Bohdan Solchanyk was killed Feb. 20 at Independence Square in Kiev.

BY SONYA BILOCERKOWYCZ/CNA/EWTN NEWS

| Posted 2/21/14 at 4:09 AM

Jakub Szymczuk/GOSC NIEDZIELNY/Courtesy Aid to the Church in Need
 

LVIV, Ukraine — Ukrainian Catholic University, located in the far-western city of Lviv, is lamenting the death of one of its lecturers, who was killed Feb. 20 during anti-government protests in Kiev.

Bohdan Solchanyk, who was 29, lectured on modern history at the university and was killed at Independence Square in the Ukrainian capital during protests that have been ongoing since November.

“I really appreciated Bohdan as a creative young lecturer and researcher,” Olekander Zaitev, the former chair of Ukrainian Catholic University’s modern history department, told CNA Feb. 20.

“He was a true generator of ideas, had a creative attitude toward his work with students. He initiated a cinema seminar at UCU, where teachers and students discussed Soviet movies from historical and sociological perspectives.
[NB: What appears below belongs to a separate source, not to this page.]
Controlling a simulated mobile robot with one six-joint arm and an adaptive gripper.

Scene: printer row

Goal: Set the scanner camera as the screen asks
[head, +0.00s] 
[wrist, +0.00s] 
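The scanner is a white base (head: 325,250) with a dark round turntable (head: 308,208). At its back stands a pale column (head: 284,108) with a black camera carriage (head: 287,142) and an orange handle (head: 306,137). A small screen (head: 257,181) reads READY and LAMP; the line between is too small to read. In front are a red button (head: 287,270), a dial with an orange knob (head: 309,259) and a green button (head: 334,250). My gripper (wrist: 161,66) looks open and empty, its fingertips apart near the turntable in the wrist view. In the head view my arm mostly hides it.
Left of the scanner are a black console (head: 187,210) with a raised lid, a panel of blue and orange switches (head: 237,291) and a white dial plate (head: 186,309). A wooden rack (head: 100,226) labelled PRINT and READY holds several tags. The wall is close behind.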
I took part in this seminar with great interest.”

Solchanyk was an archivist and sociologist with a special interest in electoral practices in contemporary Ukraine.

A statement on his death, made “with great sadness in our hearts,” was issued by Ukrainian Catholic University, calling Solchanyk “talented at everything, whether it was an amateur theatrical role or everyday teaching at the university.”
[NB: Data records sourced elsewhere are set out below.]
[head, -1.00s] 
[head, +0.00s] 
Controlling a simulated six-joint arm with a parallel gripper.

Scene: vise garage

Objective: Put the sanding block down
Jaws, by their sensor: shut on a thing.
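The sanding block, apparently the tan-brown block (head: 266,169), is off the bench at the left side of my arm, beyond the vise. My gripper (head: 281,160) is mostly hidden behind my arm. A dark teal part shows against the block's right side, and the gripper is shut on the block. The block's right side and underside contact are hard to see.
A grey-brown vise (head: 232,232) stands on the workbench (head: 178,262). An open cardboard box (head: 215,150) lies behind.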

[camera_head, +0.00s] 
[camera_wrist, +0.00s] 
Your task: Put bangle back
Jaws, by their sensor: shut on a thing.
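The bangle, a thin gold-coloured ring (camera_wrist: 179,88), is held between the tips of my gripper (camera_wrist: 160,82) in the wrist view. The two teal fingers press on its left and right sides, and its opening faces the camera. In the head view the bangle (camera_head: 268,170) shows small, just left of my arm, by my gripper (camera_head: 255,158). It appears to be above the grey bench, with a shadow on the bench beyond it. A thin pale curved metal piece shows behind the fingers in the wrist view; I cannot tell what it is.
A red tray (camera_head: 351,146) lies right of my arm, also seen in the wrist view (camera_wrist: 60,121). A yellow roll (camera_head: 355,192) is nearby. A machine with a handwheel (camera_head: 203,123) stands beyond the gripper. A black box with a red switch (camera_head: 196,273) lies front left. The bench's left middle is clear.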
He earned a master's degree in sociology at Ivan Franko National University in Lviv and was a Ph.D. candidate at the Graduate Program for Social Research in Warsaw; he taught such courses as “The Soviet Union as a System” at Ukrainian Catholic University and was well regarded among faculty and students.

Solchanyk had a deep concern for Ukraine’s public life and was reported to have been active in the country’s Orange Revolution in 2004, when hundreds of thousands of protesters occupied Kyiv’s Independence Square, also called “Maidan,” in response to a contested presidential election.

The Orange Revolution was bloodless, but the current demonstrations saw their bloodiest days this week, with reports of up to 100 dead, both protesters and police forces, since Feb. 18.

The Ukraine protests first began after the government’s Nov. 21 announcement that it would not sign a major economic-partnership agreement with the European Union, in favor of a $15-billion bailout agreement with Russia. Tens of thousands of protesters have filled the streets of Kyiv and at times occupied government buildings.

Government security forces have been accused of shooting protesters with automatic weapons and at least one sniper rifle. One doctor told CNN she had treated 13 people she believes were targeted by professional snipers, on the grounds that the shots directly targeted victims’ hearts, brains and necks.

“We unequivocally affirm that responsibility for the current escalation rests solely on the government — personally Viktor Yanukovych and his ‘hawkish’ command,” the rectorate of Ukrainian Catholic University declared in a Feb. 19 statement.

“Every case of escalation, each more striking in its complete absurdity, slashes our hopes for a peaceful and wise solution to the crisis and brings us closer to a humanitarian catastrophe.

“May the merciful Lord fill us all with hope and courage to sacrificially serve Ukraine during these difficult trials!”